At first I wasn’t sure why this film was so critically acclaimed—it seemed like another film about the suburban life not being as wondrous as it seems. Then I realized that this was probably the film that caused the influx of such films the past decade, so that explains those initial reactions I had to it. As the film went on I found myself incredibly wrapped up with all of the characters—it’s a pretty meaty cast and yet everyone has just enough screen time to help you feel connected with them by the time the credits roll. While the film does end on a bit of a “what…?” moment, after reading up on how it could have ended (and started out as), I was a lot more pleased with its slightly ambiguous ending.
Moving past the multi-tiered and layered story, the real highlight of the film is its cast and what they bring to the screen. Spacey definitely earned his Oscar for this film, as he delivered one of the best mixed performances I’ve ever seen. The sheer disappointment and indignation in his eyes as he prepares for and goes to work is extraordinary. Once he breaks free of that though it’s clear a weight has been lifted—though that could be the weed he’s been smoking, it’s more likely just that he is no longer burdened by his mundane life. He’s able to drive the car he wants (although we oddly never even see him in it), he gets a job at a restaurant to occupy his downtime and he just generally seems to start leading a much more enjoyable life. This does upset the balance in the household of course, but it is kind of the catalyst behind the entire story. More than anything the film is a character study of how much chaos can be caused by a man quitting his job and deciding to do what makes him happy.
Overall by now American Beauty is considered a modern classic (as designated by Paramount offering it up a position in their revered [or something] Sapphire Series).

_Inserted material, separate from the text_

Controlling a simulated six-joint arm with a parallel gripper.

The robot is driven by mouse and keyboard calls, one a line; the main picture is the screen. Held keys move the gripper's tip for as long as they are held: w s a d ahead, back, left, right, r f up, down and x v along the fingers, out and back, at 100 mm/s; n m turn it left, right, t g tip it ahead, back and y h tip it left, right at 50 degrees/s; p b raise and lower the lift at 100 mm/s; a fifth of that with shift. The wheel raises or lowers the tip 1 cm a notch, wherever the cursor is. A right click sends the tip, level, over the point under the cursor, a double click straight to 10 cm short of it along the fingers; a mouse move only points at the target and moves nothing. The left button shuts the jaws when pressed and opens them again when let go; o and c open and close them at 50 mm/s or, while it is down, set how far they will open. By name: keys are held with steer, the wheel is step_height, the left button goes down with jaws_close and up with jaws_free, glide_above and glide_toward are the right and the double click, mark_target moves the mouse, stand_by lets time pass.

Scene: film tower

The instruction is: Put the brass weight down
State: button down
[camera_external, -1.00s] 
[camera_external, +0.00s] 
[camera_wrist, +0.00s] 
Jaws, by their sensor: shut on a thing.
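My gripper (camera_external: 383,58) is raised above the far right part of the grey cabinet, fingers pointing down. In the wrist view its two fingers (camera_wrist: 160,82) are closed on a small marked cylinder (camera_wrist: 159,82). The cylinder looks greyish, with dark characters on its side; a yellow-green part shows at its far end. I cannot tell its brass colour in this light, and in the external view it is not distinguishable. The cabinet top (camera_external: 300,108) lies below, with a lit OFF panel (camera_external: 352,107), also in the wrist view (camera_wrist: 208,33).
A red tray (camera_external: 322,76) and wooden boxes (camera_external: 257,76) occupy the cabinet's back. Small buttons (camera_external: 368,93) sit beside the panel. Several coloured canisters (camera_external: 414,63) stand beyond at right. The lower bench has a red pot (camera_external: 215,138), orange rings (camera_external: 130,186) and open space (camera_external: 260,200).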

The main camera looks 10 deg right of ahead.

While I wouldn’t go so far as to call it a classic, it is definitely a Recommended film. It still manages to hold up, although I’m not sure how good repeat viewings would go now—once you know the whole hook of the story and how it ends, it kind of loses its luster. Which I guess is a parallel to getting a house in the suburbs.
The Sapphire Series from Paramount got off to a rocky start when Gladiator came out with such a lackluster video transfer and then the Saving Private Ryan release had a botched audio mix (although I never experienced it with my setup, thousands of others did). For American Beauty the presentation isn’t quite as grandiose as the aforementioned film, but the movie itself arrives in a single disc Elite Blu-ray case with the reflective foil/embossed slipcover making itself noticed on the shelf. Inside the case is the disc with a grey wash disc art and nothing else but a few pieces of paper. While the prospect of a Sapphire Series release is exciting, I’m sure, keep in mind there is nothing new here except the A/V transfer—the extras remain identical to the previous release.
The AVC encoded film makes suburban life look as thrilling as it possibly can, although the main draw here will be of course how vibrant the rose petal sequences contrast with the rest of the imagery. Thankfully the majority of this transfer looks impeccable; with a nice grain haze that is so common amongst 90s films and plenty of nicely detailed indoor and outdoor sequences. You’re reminded of just how detailed Blu-ray can get during the rain sequence, as soaked clothes and water droplets fill the screen. Of course the rose petals are also well done, with the most vibrant of the scene being the same one that adorns the cover art.
Audio is a DTS-HD MA 5.1 mix but considering it’s a film about the suburbs (how many more times can I type that?), you’d be right in expecting not a whole lot of thrilling channel switching. It’s a very straightforward mix, mostly in the front channels, with the only real surround and LFE output coming from the cheer sequence in the stadium. Overall though it’s a very solid mix regardless and definitely does what it can with the material.
• Commentary with Director Sam Mendes and Screenwriter Alan Ball
• American Beauty Look Closer…
• Storyboard Presentation with Sam Mendes and Director of Photography Conrad L. Hall
• Trailers: – 2 Theatrical Trailers HD
As previously mentioned these are the same extras as the previous DVD release, so nothing new to see here unfortunately. Still a Recommended release if you don’t already own the previous DVD release, but unlike other Sapphire releases you won’t gain much by upgrading to this edition.
American Beauty arrives on Blu-ray on September 21st.